New London, O’Neill, and me

I visited New London this past week and enjoyed the dense fog that had blanketed not just the small maritime city, but the region. What was particularly interesting was contemplating the sad, backwards looking playwright O’Neill. He did write a play, “Ile,” about John and Viola cook, a whaling captain and wife. People think way too much about “Moby Dick” and not enough about the other literary gems like “Ile”–or even Poe’s “Gordon Pym.” Anyway, John and Viola were a most unhappy couple, and too much wintering in the Arctic had a negative effect on their relationship–i.e., she went mad. He was a sadist, too.

During my visit and chat at Ft. Trumbull, I also thought of O’Neill’s recurring foghorn motif in “Long Day’s Journey into Night.” One couldn’t avoid hearing that sad unhappy croak periodically reminding you of some danger out there, awaiting….Fate is in the fog, always there and unapproachable. O’Neill used the same device in “Emperor Jones,” except that it was the drums….the drums….

Then it was time for some Thai soup. Fate didn’t intervene that night.

Monument Mountain and the edge

Back out in that perfect country, the western quarter of Massachusetts, the Berkshires. Rolling hills and approachable mountains and gentle second growth forests. I feel I’m in a new-old America, I’m like an Adam here. There is no recession, no Tea Party, no Obama. Eternal gentle life and small towns where people know who they are, and chaste girls and boys who play basketball. This is somehow where the country always meant to be.

There on Sunday, we treated ourselves to Monument Mountain. The wind was cold and icy and unforgiving. The snow and ice were thicker the higher you ascended. Fierce, the way I like it. The trees like bare poles on a ship awaiting a storm. That dry crusty snow crunch under my boots was encouraging. I couldn’t get the cheesy music from “Where Eagles Dare” out my mind.

There at the small and perilous top, where there were hardy trees of different sizes to cling to, we didn’t’ approach the edge. Too icy and we lacked crampons. There was an opening in the trees, a perfect viewing spot for the idyllic Berkshire countryside (minus the highway and cruddy commercial sprawls). Below was a drop of 40 feet—the first fall, and then a worse drop even further below. But the view was open and wide. It was a prize. We approached it VERY cautiously.

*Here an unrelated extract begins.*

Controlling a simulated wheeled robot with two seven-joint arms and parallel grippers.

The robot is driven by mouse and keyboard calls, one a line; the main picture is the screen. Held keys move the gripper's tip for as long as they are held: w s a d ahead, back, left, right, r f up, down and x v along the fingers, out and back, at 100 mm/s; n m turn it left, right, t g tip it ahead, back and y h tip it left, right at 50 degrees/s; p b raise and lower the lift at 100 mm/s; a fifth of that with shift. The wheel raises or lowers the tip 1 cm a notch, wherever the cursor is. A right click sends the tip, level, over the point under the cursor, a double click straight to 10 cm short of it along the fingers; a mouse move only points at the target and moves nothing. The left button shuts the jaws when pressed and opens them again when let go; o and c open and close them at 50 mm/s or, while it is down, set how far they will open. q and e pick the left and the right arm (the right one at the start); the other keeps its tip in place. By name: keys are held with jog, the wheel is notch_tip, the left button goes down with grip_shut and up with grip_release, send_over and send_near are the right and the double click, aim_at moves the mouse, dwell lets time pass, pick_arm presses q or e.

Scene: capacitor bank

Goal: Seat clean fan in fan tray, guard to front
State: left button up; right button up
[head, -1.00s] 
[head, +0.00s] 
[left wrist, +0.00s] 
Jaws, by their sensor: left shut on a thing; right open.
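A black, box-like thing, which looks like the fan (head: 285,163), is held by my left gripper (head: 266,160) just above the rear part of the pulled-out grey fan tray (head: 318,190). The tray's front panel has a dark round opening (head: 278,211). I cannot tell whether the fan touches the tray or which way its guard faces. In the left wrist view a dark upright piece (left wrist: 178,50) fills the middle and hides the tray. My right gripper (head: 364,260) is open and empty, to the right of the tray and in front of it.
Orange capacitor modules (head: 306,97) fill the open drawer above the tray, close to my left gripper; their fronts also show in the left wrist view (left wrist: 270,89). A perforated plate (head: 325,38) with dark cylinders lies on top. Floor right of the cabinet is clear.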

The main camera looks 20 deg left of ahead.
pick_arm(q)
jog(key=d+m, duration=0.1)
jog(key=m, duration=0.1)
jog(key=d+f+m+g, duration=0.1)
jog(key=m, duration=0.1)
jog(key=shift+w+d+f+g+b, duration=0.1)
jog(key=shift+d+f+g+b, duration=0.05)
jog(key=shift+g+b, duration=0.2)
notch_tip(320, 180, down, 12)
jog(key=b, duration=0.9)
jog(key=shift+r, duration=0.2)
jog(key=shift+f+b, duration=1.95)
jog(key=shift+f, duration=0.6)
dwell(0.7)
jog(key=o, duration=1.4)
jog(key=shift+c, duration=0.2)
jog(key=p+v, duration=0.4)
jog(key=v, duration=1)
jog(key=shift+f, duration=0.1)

There was the all—the absolute edge we are seeking. The thrill, the pleasure and fear.

We took our pictures and regarded it for a moment. It is rare to be so close to an absolute–but it was a palpable absolute to me just then.

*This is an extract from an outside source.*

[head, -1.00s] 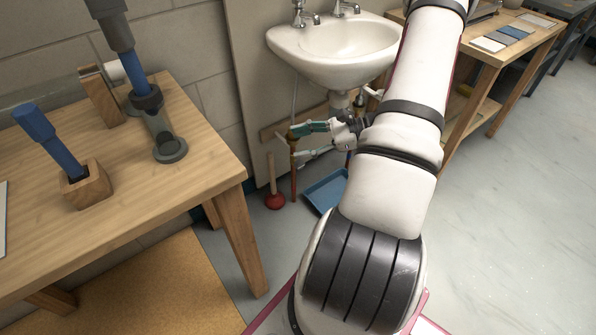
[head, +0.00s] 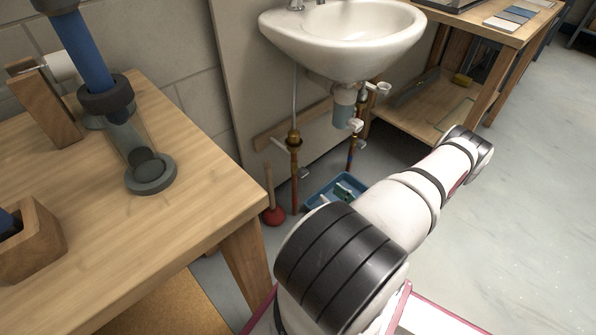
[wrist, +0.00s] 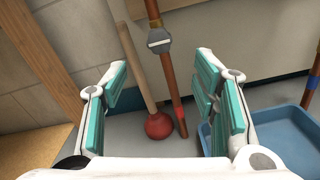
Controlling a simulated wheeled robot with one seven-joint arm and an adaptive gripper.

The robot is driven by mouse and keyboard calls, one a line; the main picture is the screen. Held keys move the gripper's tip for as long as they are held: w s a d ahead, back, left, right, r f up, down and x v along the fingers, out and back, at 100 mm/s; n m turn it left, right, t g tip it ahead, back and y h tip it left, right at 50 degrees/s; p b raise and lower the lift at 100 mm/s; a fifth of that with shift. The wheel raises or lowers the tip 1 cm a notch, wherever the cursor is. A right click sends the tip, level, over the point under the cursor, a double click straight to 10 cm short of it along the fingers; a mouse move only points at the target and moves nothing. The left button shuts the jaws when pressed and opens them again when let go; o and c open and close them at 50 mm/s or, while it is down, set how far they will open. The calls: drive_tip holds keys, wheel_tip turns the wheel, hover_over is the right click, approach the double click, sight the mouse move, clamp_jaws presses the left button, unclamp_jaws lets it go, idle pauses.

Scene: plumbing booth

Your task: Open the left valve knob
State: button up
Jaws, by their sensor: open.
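The left copper pipe (head: 295,180) rises from the floor under the sink. In the wrist view, a grey fitting with a pale bar (wrist: 159,40) is on the reddish pipe (wrist: 172,90). My gripper (wrist: 160,85) is open and empty, its teal pads on either side of the view, apart from the pipe. In the head view, its teal tips (head: 345,190) show over the tray, lower than the brass fitting; my arm hides the rest.
A plunger (head: 273,213) stands left of the pipe. A blue tray (head: 322,198) lies on the floor to its right. The white sink (head: 345,50) overhangs, with a right pipe (head: 351,158) and pale knobs (head: 355,125). A wooden table (head: 205,190) is at left; open floor is at right.

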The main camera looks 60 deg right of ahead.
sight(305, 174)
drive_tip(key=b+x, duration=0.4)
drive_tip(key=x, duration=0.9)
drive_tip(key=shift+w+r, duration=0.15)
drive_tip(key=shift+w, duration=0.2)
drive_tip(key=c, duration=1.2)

And then back down to the mortals.

The mortals, it turned out, weren’t so bad (excepting the barbarian who left a used prophylactic behind him in the parking lot). Someone found my Shuffle up near the top—I had been listening to Gibbon’s “Decline and Fall,” which, to me, reads like a contemporary novel. In the rush and bustle at the top, I didn’t notice the device come off. Sure enough, when we drove back, he saw us looking for it in the parking lot. The fellow climber gave it to me, no questions asked.

Newport St. Patrick’s parade

NEWPORT, RI–It was a cold crisp day last Saturday, but bright and clear. The parade is an interesting art form. One picks bits and pieces from it. You can see the military band and get one message. You can look at the green splashed like martyr’s blood in the arena and get several more–I’ve seen Ireland and it’s no more green than New England. But being “green” means something new these days–it’s not just a bunch of shamrocks.

The clowns playing “Tequila Sunrise” offer quite yet another. The viewers want something to scream at while drunk. Somehow the parade goes on, year after year, never really meaning anything coherent. But everyone gets something from it.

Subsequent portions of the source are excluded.